Я приложил также усилия к тому, чтобы разрешены были съезды профсоюзов. Об этом, опять таки, имеются определенные факты, которые занесены в документы, хранящиеся в министерстве труда, и которые напечатаны в органах текущей прессы. С самого начала профсоюзы Сибири просили у меня разрешения о конференции. В этом им было правительством отказано. Я продолжал на этом настаивать и, в конце концов, добился того, что им дано разрешение на съезд. Был назначен даже срок, с начала 15 июня, потом 1 октября. И не моя вина, если фактически этот съезд, все-таки, не состоялся. На Урале съезды проф­союзов, при моей поддержке, состоялись и прошли совершенно благо­получно. 15-20 июня 1919 г. состоялся съезд, сначала служащих, потом служащих и рабочих всего Уральского района. Когда мы переехали в Иркутск, я тут добился съезда профсоюзов Забайкальской ж.д. Вот главные факты, которые касаются организационной работы.

Много внимания приходилось уделять отдельным заступничествам за тех лиц, которые подвергались административным гонениям.

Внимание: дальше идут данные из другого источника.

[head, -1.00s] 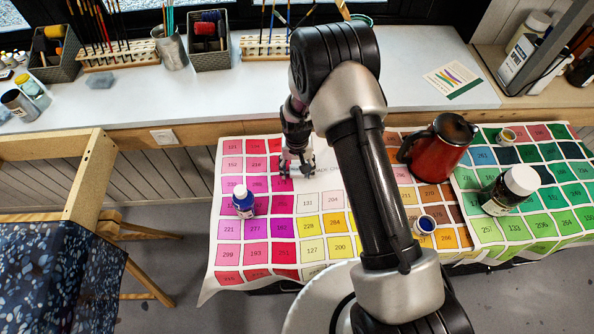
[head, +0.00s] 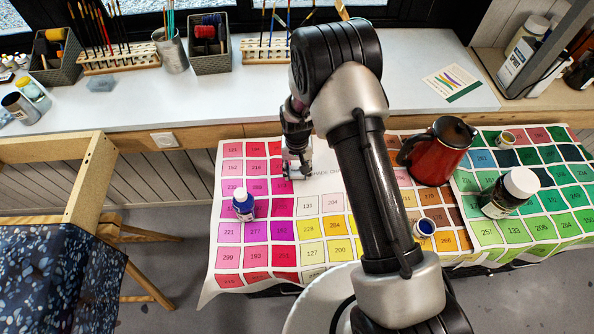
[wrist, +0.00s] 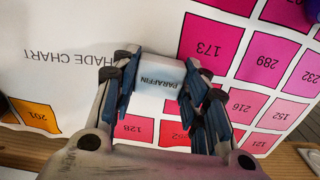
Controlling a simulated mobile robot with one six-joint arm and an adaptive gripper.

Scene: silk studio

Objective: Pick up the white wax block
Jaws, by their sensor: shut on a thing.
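The white wax block (wrist: 161,73), marked PARAFFIN, sits between the two fingers of my gripper (wrist: 160,88) in the wrist view. My gripper is shut on it, one finger against each side. In the head view my gripper (head: 297,172) is low over the colour chart, beside the pink and red squares, and the block is mostly hidden by it. I cannot tell whether the block touches the chart.
The shade chart (head: 318,187) covers the table. A blue bottle (head: 244,205) stands left and nearer. A red jug (head: 437,152), a small pot (head: 425,227) and a white-capped jar (head: 510,192) stand right. A pale bench (head: 235,100) runs behind.

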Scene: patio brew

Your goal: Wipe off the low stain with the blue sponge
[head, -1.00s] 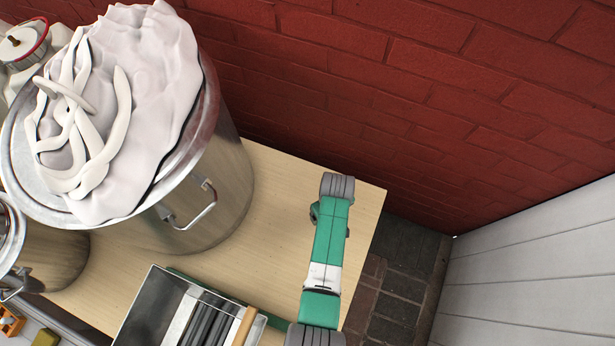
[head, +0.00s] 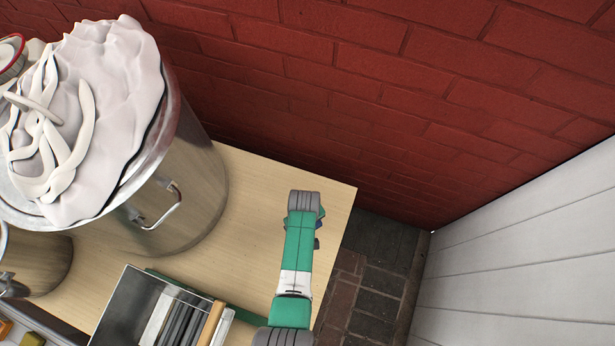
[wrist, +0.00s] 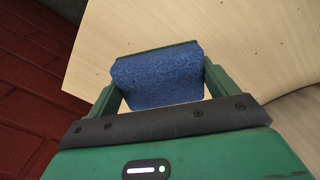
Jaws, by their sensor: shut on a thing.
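The blue sponge (wrist: 158,77) is held between the two green fingers of my gripper (wrist: 156,80), seen in the wrist view. The sponge looks flat-faced and textured, and lies over the pale wooden tabletop (wrist: 230,45); whether it touches the wood I cannot tell. In the head view my green and grey arm reaches over the right end of the same tabletop (head: 255,195), and its own links mostly hide the gripper. I cannot make out a stain in either view.
A large steel pot (head: 190,200) topped with a pale grey heaped cloth-like mass (head: 110,100) stands left of my arm. A metal bin (head: 130,300) with dark bars is at the lower left. A red brick wall (head: 420,90) runs behind; white boards (head: 520,260) stand right.

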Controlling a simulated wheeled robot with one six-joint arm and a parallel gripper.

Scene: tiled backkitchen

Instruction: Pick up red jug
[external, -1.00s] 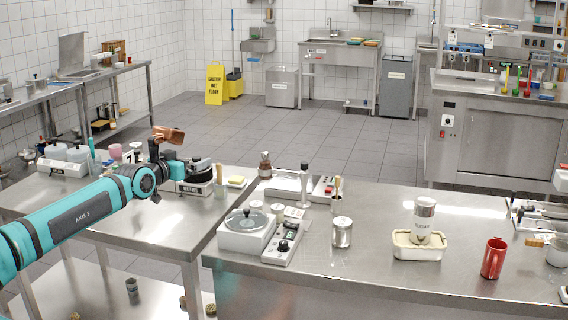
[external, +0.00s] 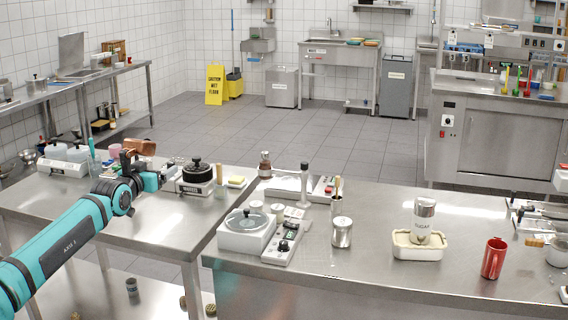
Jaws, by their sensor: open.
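The red jug (external: 494,258) stands upright on the right steel counter, near its front edge at the far right of the picture. Its handle faces the camera side. My gripper (external: 164,176) is far to the left of the jug, above the back of the left steel table. It is small in the picture and partly merges with the things behind it. It is open and well apart from the jug.
A metal can (external: 342,232) and a white round-topped device (external: 246,232) are further left. A black-topped appliance (external: 197,176) stands close to my gripper.

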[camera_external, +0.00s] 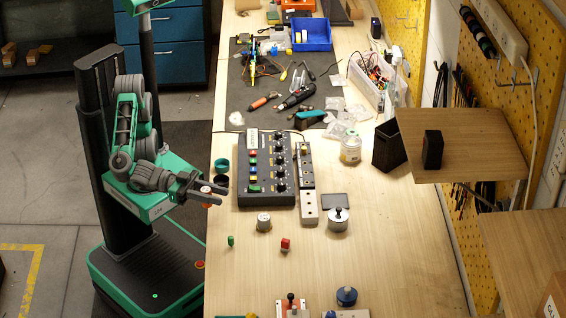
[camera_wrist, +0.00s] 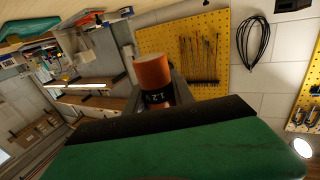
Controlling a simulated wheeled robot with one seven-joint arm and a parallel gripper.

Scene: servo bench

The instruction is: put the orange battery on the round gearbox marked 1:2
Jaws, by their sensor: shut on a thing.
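My gripper (camera_external: 212,195) is shut on the orange battery (camera_wrist: 152,72), which has a dark band with pale lettering at its lower end in the wrist view. In the external view the gripper is at the bench's left edge, left of the black control box, and its fingers mostly hide the battery. A round silver gearbox (camera_external: 338,220) with a dark knob and a smaller round metal can (camera_external: 263,222) stand on the bench to the right of the gripper. The marking 1:2 cannot be read on either.
The black control box (camera_external: 266,168) with coloured buttons is right of my gripper, beside a teal cup (camera_external: 222,165). A small green part (camera_external: 230,241) and a red part (camera_external: 285,244) lie in front. A blue round part (camera_external: 346,296) is near the lower edge. Bench right of the red part is clear.

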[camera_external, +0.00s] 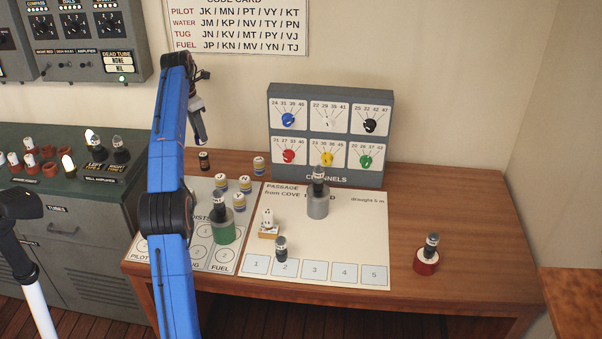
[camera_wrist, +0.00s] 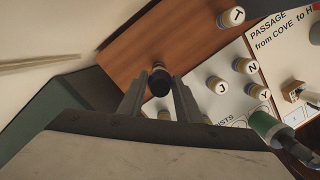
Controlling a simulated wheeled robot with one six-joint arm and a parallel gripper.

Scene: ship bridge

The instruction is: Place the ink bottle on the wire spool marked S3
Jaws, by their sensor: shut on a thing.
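A small dark bottle with a brownish band, which I take to be the ink bottle (camera_external: 204,160), is at the back left of the wooden desk. In the wrist view its dark round top (camera_wrist: 160,82) lies between my fingertips. My gripper (camera_external: 202,142) points down over it and is shut on it; whether the bottle is clear of the desk I cannot tell. No S3 mark is legible. Possible spools are the green cylinder (camera_external: 223,228), the grey cylinder (camera_external: 317,203) and the red cylinder (camera_external: 427,262), each with a dark piece on top.
Several lettered round pieces, such as Y (camera_external: 239,202), stand near the green cylinder. The dial panel (camera_external: 331,136) stands behind. The desk's right side is mostly free.

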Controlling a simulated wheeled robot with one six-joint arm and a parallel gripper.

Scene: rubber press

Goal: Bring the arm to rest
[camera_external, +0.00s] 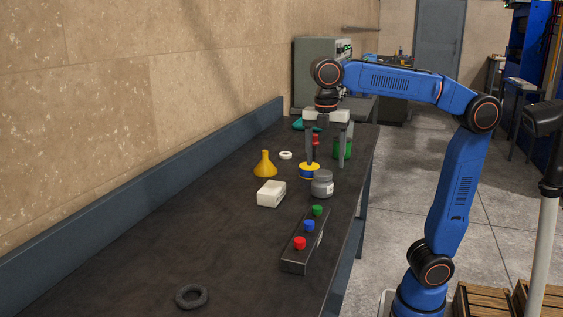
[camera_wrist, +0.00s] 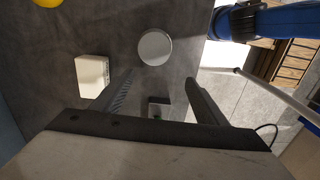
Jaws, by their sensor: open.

Я не могу сейчас подтвердить этого фактами, потому что почти ни одного документа из министерства труда, сюда в Омск, не доставлено. Все материалы сданы на хранение в государственный Иркутский университет. Но говорю не только перед революционным трибуналом, я говорю перед страною, и всякая моя ложь, в том или ином отношении, всегда может быть уличена впоследствии. Заступаясь за отдельных лиц и за коллективы, я, опять таки, могу только с грустью констатировать, что влияние зла окружающего, влияние военщины, которая бесчинствовала кругом, было настолько велико, что из этих моих требований и домогательств только часть и, может быть, незначительная часть, была удовлетворена. Представители здешней больничной кассы могут вспомнить о том, что благодаря министерству труда и его хлопотам перед администрацией был освобожден член правления Титов16. Члены больничной кассы Томской ж.д. засвидетельствуют о том, что, только благодаря министерству труда, было освобождено разгромленное правление, которое было арестовано

 

чехами. В Иркутске, благодаря мне, была освобождена известная работница профсоюза Забайкальской ж.д. Тараканова17. По моему требованию было поднято расследование, относительно рабочих, рас­стрелянных на Амурской ж.д. японцами. Мы тут же упоминали о том, что было наряжено следствие, и было командировано отсюда лицо, которое должно было расследовать кошмарное событие, произошедшее в г. Петропавловске, когда был расстрелян бывший комиссар труда и его новый заместитель и ряд других лиц. К сожалению, оказалось, что все эти зверства были совершены лицами, которые находились вне нашей досягаемости и только поэтому, не по нежеланию министерства труда, они не понесли должной кары.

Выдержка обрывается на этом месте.